The problem: Give back exactly the lines running from the line that holds "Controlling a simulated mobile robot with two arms" through the line that holds "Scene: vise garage", ends included, and no other lines.

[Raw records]
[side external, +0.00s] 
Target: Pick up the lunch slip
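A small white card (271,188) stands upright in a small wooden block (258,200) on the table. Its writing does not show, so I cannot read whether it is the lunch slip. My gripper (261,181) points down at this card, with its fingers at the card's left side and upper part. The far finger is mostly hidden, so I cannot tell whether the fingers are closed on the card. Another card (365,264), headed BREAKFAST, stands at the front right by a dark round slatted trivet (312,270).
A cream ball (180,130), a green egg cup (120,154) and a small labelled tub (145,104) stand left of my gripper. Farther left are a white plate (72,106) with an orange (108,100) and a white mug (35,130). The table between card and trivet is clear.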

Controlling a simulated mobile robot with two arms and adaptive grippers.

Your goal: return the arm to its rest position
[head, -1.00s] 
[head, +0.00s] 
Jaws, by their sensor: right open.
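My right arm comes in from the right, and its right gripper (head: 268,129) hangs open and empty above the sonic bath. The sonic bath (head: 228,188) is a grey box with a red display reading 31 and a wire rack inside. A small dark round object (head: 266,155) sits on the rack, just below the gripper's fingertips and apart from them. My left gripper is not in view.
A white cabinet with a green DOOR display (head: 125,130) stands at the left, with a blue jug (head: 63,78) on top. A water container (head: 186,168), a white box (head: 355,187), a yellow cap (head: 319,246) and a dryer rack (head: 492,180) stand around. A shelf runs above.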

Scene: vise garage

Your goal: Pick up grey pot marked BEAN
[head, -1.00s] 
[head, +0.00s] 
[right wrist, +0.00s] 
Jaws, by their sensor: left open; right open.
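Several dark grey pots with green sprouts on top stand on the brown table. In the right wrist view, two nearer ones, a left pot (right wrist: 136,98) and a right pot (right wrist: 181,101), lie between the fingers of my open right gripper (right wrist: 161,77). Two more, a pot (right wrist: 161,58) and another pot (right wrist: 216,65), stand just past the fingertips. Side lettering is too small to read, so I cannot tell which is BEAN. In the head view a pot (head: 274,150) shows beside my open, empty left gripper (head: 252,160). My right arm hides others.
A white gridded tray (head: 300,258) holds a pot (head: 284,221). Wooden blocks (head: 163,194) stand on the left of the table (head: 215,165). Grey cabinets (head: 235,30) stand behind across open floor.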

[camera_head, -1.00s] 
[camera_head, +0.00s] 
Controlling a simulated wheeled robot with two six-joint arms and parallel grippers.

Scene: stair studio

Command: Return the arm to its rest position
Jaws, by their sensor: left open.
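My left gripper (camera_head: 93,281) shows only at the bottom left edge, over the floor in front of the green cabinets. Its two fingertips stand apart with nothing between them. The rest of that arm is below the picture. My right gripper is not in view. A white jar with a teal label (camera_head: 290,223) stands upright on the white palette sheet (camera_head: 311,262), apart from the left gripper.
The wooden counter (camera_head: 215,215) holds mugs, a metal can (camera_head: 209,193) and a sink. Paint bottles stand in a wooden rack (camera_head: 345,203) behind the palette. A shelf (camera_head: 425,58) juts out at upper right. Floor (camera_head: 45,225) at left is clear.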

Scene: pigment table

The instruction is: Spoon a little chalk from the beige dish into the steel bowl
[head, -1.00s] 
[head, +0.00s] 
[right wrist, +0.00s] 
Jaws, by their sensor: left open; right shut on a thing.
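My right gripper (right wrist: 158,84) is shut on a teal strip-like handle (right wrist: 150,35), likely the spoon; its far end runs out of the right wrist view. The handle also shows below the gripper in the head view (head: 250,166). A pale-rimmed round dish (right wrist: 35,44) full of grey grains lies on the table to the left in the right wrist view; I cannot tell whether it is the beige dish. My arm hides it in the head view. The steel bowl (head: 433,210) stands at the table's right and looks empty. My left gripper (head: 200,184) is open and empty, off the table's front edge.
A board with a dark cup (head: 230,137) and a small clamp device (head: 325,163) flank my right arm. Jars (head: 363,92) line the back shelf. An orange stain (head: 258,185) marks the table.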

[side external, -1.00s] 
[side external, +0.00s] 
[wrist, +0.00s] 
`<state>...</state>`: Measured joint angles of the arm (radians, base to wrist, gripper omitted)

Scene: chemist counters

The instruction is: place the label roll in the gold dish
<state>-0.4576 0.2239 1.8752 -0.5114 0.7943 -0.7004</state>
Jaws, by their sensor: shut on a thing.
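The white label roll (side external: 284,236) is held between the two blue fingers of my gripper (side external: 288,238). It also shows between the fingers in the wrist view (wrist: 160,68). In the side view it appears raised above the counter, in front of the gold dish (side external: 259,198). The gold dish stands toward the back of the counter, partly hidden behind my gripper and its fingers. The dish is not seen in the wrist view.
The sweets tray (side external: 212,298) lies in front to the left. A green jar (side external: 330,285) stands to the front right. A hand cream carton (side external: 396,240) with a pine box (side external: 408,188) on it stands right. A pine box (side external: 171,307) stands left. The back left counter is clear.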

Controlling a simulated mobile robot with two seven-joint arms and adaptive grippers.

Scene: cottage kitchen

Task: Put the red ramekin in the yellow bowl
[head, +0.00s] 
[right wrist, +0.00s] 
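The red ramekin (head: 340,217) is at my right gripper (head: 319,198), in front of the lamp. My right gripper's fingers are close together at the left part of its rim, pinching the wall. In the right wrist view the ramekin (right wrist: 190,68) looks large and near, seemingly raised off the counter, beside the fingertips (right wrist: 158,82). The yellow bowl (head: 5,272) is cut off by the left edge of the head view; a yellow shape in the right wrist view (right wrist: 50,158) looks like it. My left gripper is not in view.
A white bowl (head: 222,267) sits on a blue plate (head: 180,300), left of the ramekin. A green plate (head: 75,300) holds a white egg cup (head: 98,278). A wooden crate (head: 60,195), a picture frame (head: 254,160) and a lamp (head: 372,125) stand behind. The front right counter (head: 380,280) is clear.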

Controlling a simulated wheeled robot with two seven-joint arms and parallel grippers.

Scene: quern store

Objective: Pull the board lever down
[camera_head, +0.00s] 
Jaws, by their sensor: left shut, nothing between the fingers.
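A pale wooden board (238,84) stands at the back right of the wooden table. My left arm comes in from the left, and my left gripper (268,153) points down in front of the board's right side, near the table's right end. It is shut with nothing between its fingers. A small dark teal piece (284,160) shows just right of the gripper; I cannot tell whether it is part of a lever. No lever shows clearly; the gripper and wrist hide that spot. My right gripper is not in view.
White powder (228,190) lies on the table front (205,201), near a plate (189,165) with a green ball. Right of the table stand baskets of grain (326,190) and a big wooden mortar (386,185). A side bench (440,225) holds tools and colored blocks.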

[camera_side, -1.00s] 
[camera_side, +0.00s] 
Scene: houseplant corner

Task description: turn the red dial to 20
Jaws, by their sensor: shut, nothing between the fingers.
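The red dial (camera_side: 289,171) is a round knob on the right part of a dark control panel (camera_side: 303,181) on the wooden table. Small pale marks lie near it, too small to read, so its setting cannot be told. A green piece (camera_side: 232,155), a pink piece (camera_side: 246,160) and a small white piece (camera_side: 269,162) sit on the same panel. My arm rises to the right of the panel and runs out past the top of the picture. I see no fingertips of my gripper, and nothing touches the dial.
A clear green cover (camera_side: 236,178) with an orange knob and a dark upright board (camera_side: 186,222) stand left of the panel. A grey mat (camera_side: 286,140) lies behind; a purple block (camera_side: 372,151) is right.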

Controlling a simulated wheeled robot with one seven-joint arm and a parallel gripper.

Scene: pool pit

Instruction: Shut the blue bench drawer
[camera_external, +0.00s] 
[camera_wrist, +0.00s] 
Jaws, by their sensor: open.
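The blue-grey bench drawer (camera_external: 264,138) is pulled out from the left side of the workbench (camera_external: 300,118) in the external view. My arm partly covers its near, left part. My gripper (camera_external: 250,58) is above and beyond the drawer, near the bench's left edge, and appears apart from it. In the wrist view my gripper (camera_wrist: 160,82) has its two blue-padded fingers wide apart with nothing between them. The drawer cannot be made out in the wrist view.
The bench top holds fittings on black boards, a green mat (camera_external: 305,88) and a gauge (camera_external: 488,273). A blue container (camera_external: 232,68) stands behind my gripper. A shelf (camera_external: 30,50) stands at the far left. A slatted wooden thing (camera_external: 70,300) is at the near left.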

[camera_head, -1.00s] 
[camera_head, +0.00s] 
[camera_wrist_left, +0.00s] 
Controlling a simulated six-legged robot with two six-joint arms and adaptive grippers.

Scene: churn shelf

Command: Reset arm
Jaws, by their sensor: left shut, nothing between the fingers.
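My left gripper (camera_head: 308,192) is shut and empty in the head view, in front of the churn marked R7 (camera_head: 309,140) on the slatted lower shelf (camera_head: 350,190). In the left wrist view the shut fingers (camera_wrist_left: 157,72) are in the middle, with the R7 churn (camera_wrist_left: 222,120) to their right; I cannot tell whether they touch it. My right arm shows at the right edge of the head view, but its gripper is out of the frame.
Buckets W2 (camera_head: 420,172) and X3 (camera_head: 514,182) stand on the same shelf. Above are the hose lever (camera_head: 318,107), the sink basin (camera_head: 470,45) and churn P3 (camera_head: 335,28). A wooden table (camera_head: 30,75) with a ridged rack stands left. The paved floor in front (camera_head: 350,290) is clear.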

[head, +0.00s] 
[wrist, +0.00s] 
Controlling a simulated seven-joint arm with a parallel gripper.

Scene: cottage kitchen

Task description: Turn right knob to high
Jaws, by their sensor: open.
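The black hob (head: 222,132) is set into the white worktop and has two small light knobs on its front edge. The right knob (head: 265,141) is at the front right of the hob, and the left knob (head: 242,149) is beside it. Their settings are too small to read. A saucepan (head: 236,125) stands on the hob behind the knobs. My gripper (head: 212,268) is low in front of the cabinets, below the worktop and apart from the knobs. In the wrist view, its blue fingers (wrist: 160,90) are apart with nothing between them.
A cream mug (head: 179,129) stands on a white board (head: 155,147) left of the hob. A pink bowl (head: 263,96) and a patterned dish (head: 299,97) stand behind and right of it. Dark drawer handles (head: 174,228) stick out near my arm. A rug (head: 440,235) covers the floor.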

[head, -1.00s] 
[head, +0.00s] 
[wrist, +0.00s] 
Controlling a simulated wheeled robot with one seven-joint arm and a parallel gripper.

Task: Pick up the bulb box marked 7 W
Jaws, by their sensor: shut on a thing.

Result of this exercise:
Controlling a simulated mobile robot with two arms and adaptive grippers.

Your goal: return the arm to its rest position
[head, -1.00s] 
[head, +0.00s] 
Jaws, by their sensor: right open.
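My right arm comes in from the right, and its right gripper (head: 268,129) hangs open and empty above the sonic bath. The sonic bath (head: 228,188) is a grey box with a red display reading 31 and a wire rack inside. A small dark round object (head: 266,155) sits on the rack, just below the gripper's fingertips and apart from them. My left gripper is not in view.
A white cabinet with a green DOOR display (head: 125,130) stands at the left, with a blue jug (head: 63,78) on top. A water container (head: 186,168), a white box (head: 355,187), a yellow cap (head: 319,246) and a dryer rack (head: 492,180) stand around. A shelf runs above.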

Scene: vise garage

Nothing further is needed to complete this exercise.